+++ Raw records
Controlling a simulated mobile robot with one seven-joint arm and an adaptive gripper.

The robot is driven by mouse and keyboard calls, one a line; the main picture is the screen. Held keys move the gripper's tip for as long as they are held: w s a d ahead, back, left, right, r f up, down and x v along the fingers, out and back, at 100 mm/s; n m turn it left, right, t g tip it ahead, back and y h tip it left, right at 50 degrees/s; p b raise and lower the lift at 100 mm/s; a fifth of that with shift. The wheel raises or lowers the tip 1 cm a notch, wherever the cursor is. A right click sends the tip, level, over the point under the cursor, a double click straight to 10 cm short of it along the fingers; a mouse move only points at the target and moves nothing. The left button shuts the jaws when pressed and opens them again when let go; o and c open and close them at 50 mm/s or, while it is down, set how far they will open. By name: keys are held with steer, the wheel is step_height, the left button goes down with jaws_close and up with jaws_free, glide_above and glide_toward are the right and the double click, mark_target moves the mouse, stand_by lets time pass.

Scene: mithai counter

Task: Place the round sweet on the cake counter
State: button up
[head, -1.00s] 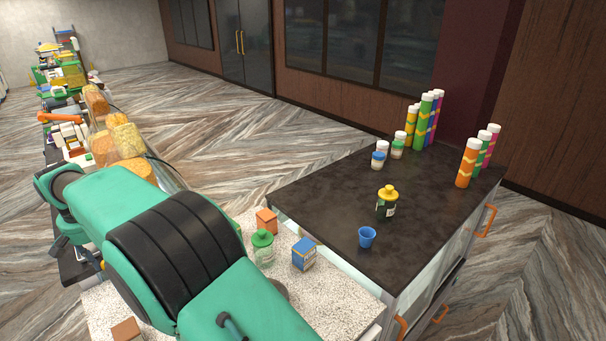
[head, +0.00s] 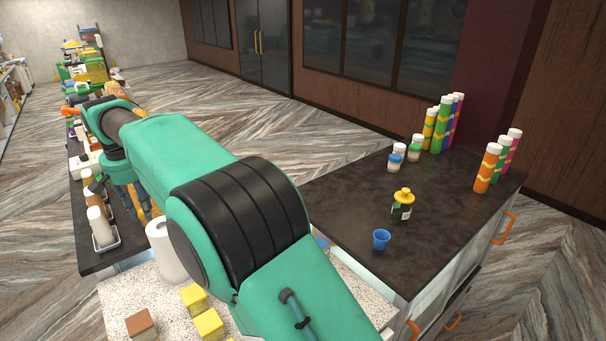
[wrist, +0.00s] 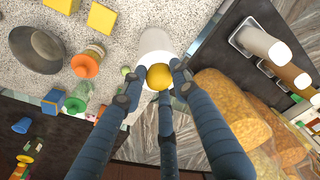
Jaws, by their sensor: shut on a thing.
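The round sweet (wrist: 159,76) is a smooth orange-yellow ball in the wrist view. My gripper (wrist: 160,84) is shut on it, with dark blue fingers around it. In the head view my gripper (head: 138,203) hangs at the left, near the left dark counter (head: 93,258), and the sweet cannot be made out there. In the wrist view, a white cylinder (wrist: 155,42) stands behind the sweet on a pale speckled counter (wrist: 125,50). I cannot tell which surface is the cake counter.
Yellow blocks (head: 209,324) and a brown block (head: 141,325) sit on the speckled top. A white-topped bottle (head: 100,226) stands in a tray at left. The right dark counter (head: 345,205) holds a blue cup (head: 381,240), a yellow-lidded jar (head: 402,205) and several tubes, with bare room between.

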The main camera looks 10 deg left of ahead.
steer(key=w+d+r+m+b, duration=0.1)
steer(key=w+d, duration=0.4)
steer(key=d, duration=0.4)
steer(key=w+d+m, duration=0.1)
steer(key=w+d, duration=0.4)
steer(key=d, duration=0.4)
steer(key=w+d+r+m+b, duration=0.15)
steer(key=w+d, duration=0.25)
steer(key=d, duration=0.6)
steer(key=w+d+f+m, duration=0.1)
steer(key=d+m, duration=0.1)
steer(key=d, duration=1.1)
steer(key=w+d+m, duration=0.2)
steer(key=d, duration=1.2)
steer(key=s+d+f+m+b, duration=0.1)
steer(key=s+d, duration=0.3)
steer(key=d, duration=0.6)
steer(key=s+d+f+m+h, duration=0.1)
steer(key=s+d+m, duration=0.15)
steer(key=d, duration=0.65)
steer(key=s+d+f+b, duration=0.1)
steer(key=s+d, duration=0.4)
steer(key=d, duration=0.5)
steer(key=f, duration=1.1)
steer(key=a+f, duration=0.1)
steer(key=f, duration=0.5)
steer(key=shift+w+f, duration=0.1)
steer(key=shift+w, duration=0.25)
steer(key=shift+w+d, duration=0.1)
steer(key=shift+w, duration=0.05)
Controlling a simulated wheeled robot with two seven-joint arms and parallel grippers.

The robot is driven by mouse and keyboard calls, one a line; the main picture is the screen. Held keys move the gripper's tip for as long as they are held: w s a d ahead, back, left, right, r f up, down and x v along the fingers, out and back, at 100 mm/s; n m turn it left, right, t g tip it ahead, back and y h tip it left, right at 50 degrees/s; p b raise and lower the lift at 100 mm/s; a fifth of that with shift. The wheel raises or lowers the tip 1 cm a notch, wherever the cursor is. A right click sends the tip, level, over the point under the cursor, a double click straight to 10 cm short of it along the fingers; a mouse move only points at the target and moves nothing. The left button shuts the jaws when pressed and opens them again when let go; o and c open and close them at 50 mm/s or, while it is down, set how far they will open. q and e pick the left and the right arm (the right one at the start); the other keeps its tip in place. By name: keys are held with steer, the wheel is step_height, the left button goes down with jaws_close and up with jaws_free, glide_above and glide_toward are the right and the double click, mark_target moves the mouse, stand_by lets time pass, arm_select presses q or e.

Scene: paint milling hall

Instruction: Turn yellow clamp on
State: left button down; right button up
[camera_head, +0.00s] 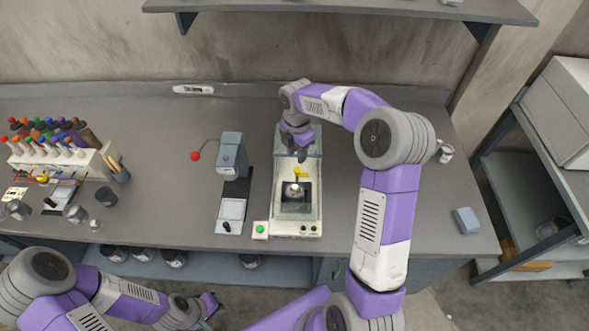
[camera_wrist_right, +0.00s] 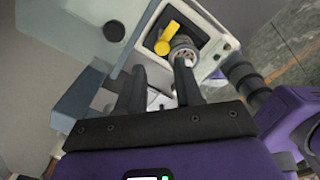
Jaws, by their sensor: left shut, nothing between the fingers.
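The yellow clamp (camera_head: 301,174) is a small handle inside the pale milling machine (camera_head: 312,212) at the middle of the bench. It also shows in the right wrist view (camera_wrist_right: 168,38), slanting across a dark plate beside a round metal part (camera_wrist_right: 183,48). My right gripper (camera_head: 301,156) points down just behind the clamp, over the machine. In the wrist view its two dark fingers (camera_wrist_right: 160,72) are apart, with the clamp beyond their tips and not between them. My left gripper (camera_head: 211,303) is low at the front, in front of the bench, shut and empty.
A grey device with a red-knobbed lever (camera_head: 231,152) stands left of the machine. A green button box (camera_head: 260,230) sits at its front left corner. A bottle rack (camera_head: 60,155) and cups are at the far left. A blue block (camera_head: 467,220) lies at right.

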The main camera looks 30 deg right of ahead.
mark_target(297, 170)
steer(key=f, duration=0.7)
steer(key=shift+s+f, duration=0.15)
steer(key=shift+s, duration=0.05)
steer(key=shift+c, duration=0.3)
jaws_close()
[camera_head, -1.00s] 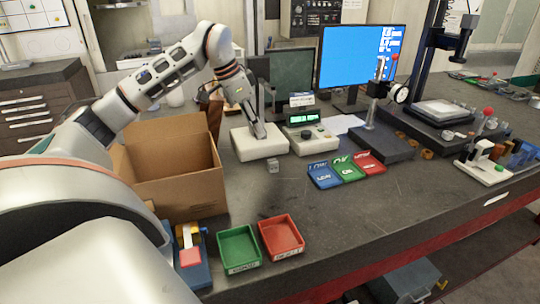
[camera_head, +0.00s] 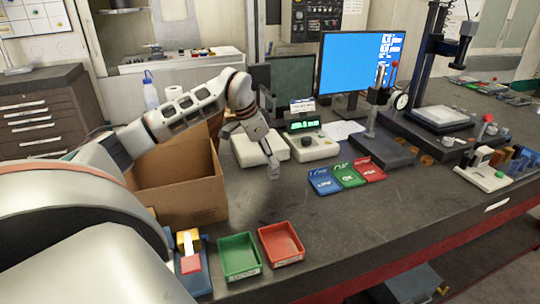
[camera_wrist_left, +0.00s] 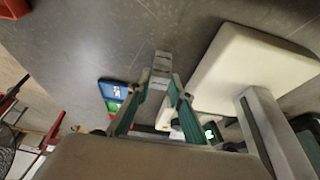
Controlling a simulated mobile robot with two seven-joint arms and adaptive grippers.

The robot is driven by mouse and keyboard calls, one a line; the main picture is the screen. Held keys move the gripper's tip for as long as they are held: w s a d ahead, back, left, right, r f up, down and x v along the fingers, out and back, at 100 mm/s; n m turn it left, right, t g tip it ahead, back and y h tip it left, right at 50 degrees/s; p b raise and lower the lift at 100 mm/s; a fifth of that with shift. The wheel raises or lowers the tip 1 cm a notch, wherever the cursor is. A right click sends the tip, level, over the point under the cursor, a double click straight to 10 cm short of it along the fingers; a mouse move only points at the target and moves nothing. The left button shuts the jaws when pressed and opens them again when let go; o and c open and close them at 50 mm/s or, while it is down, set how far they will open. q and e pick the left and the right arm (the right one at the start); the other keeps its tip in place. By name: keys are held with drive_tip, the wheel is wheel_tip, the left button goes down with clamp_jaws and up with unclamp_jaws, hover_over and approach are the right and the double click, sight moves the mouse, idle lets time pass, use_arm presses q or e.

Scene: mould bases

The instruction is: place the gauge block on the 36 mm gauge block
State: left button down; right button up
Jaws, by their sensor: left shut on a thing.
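My left gripper (camera_head: 272,171) points down over the dark table, in front of the white stand. It is shut on a small grey metal gauge block (camera_wrist_left: 160,70), which shows between the fingertips (camera_wrist_left: 158,80) in the left wrist view. Lines cross the grey metal there; I cannot tell whether it is one block or two together. In the head view the fingers mostly hide it. I cannot pick out a separate 36 mm gauge block. I cannot tell whether the held block touches the table. My right gripper is not in view.
A cardboard box (camera_head: 190,200) stands left of the gripper. Green (camera_head: 238,278) and red (camera_head: 302,258) trays lie in front. Blue, green and red sorting trays (camera_head: 346,187) lie right. A white stand (camera_head: 243,152) and a display unit (camera_head: 316,152) are behind.

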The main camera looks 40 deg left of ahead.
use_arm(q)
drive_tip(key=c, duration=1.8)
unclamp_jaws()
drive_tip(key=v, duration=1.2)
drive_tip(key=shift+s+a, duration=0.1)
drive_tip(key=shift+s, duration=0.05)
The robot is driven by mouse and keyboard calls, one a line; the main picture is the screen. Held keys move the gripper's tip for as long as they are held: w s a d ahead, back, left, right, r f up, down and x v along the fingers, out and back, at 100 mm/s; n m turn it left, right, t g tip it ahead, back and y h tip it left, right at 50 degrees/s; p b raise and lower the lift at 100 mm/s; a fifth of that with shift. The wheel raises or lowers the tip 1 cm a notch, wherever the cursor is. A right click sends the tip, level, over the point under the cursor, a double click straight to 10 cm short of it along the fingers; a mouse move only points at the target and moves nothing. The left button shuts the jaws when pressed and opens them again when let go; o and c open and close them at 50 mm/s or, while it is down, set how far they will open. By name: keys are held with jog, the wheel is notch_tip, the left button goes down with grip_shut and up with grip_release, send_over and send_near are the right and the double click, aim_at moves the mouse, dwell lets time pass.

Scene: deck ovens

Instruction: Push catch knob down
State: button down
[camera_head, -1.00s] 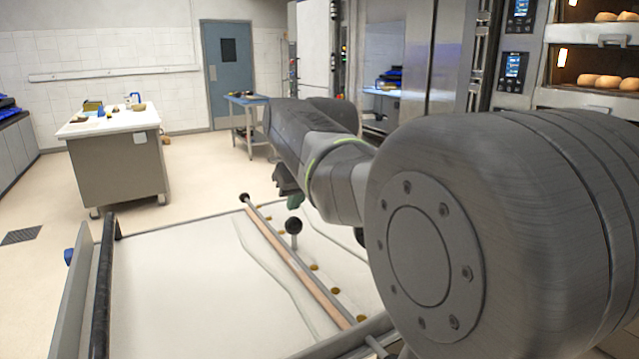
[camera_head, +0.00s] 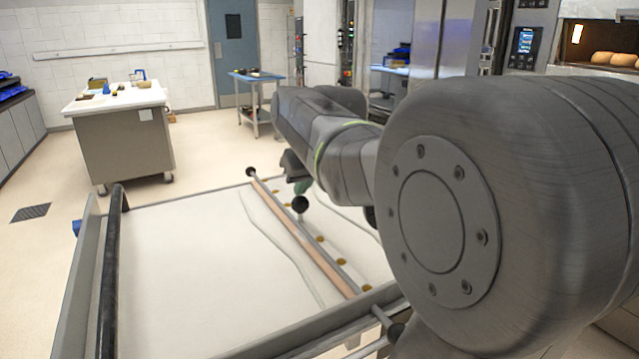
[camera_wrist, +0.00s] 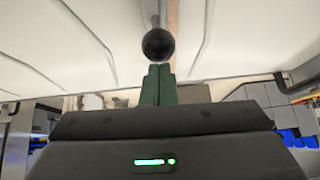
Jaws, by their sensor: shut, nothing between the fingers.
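The catch knob, a black ball (camera_head: 300,204), stands over the pale loader bed (camera_head: 180,270), beside a long wood-coloured strip (camera_head: 312,248). In the wrist view the ball (camera_wrist: 158,44) sits just beyond my fingertips. My gripper (camera_head: 303,187) has green fingers, seen partly behind my arm, just above the knob. In the wrist view the gripper's fingers (camera_wrist: 158,70) are together with nothing between them. I cannot tell whether the tips touch the ball. Most of the knob's stem is hidden or unclear.
A dark rail (camera_head: 112,265) runs along the bed's left side, and a metal bar (camera_head: 310,325) crosses its near edge. A white-topped table (camera_head: 115,100) and a blue table (camera_head: 255,78) stand farther back. Ovens (camera_head: 600,35) stand at right. Open floor lies at left.

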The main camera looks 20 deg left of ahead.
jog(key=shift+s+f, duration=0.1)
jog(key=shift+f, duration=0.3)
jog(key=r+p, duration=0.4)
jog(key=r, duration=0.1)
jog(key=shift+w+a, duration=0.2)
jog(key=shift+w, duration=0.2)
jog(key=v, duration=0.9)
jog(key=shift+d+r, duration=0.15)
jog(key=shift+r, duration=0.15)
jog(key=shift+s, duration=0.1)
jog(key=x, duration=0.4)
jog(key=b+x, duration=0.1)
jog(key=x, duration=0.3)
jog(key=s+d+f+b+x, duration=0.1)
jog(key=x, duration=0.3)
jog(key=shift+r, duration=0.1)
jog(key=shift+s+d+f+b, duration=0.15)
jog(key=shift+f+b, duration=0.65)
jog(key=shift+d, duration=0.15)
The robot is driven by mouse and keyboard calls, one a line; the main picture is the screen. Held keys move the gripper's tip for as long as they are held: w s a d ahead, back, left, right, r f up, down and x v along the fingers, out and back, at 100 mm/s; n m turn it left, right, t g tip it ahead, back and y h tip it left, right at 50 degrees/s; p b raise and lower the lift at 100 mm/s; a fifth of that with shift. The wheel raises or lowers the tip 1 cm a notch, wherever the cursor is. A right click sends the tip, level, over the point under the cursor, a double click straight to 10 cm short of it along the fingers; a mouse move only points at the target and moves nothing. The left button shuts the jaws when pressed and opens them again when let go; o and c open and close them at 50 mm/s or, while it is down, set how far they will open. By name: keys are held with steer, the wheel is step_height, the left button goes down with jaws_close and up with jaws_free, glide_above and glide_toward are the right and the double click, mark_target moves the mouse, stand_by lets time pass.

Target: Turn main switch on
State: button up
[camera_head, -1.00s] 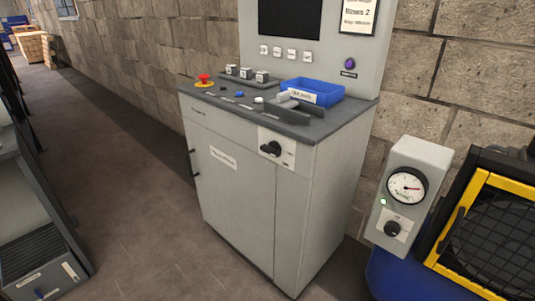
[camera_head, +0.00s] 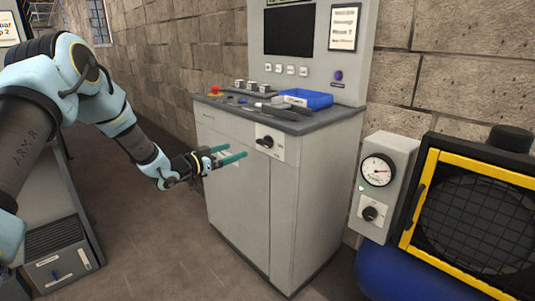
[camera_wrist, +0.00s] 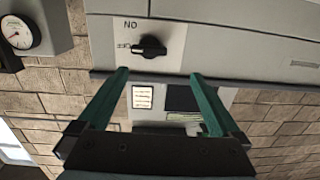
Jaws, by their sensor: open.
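The main switch is a black rotary knob (camera_head: 265,142) on a pale plate (camera_head: 278,148), at the upper right of the grey control cabinet's front (camera_head: 235,190). In the wrist view the knob (camera_wrist: 150,47) shows upside down, beyond and between my fingers, with a label reading "NO" or inverted "ON" beside it. My gripper (camera_head: 238,156) has two teal fingers, spread open and empty. It is in front of the cabinet, left of the knob in the head view, and appears apart from it. The wrist view also shows my gripper (camera_wrist: 160,80).
A blue tray (camera_head: 306,98), a red emergency button (camera_head: 216,91) and small controls sit on the cabinet top. To the right are a gauge box (camera_head: 380,185) with another black knob (camera_head: 370,213) and a yellow-framed guard (camera_head: 470,210). Floor at the lower middle is clear.

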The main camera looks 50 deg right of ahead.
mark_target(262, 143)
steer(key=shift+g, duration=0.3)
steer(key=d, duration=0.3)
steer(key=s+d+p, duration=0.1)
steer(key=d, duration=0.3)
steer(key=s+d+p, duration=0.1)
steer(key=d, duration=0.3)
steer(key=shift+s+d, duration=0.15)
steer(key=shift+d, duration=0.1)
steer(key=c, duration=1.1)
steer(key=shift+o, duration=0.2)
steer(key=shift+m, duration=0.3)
++++++
### Task to carry out
Copy exactly the lines from the line with "The main camera looks 10 deg left of ahead." up to and including the line with "Controlling a simulated wheeled", and no other lines.

### Solution for this problem
The main camera looks 10 deg left of ahead.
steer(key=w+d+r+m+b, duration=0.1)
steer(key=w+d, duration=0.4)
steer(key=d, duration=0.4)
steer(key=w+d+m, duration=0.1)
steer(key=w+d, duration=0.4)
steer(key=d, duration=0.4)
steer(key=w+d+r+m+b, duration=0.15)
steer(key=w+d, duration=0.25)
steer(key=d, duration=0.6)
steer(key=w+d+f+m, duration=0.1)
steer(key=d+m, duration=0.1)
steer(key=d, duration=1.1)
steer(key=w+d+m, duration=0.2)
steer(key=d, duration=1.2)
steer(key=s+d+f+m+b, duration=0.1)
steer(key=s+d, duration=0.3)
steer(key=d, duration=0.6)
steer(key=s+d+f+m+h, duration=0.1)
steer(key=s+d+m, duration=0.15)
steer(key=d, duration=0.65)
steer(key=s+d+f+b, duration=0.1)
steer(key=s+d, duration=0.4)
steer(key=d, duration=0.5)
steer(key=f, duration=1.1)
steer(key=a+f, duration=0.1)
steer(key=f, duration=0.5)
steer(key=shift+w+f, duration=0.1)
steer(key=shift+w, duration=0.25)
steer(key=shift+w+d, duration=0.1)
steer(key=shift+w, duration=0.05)
Controlling a simulated wheeled robot with two seven-joint arms and parallel grippers.

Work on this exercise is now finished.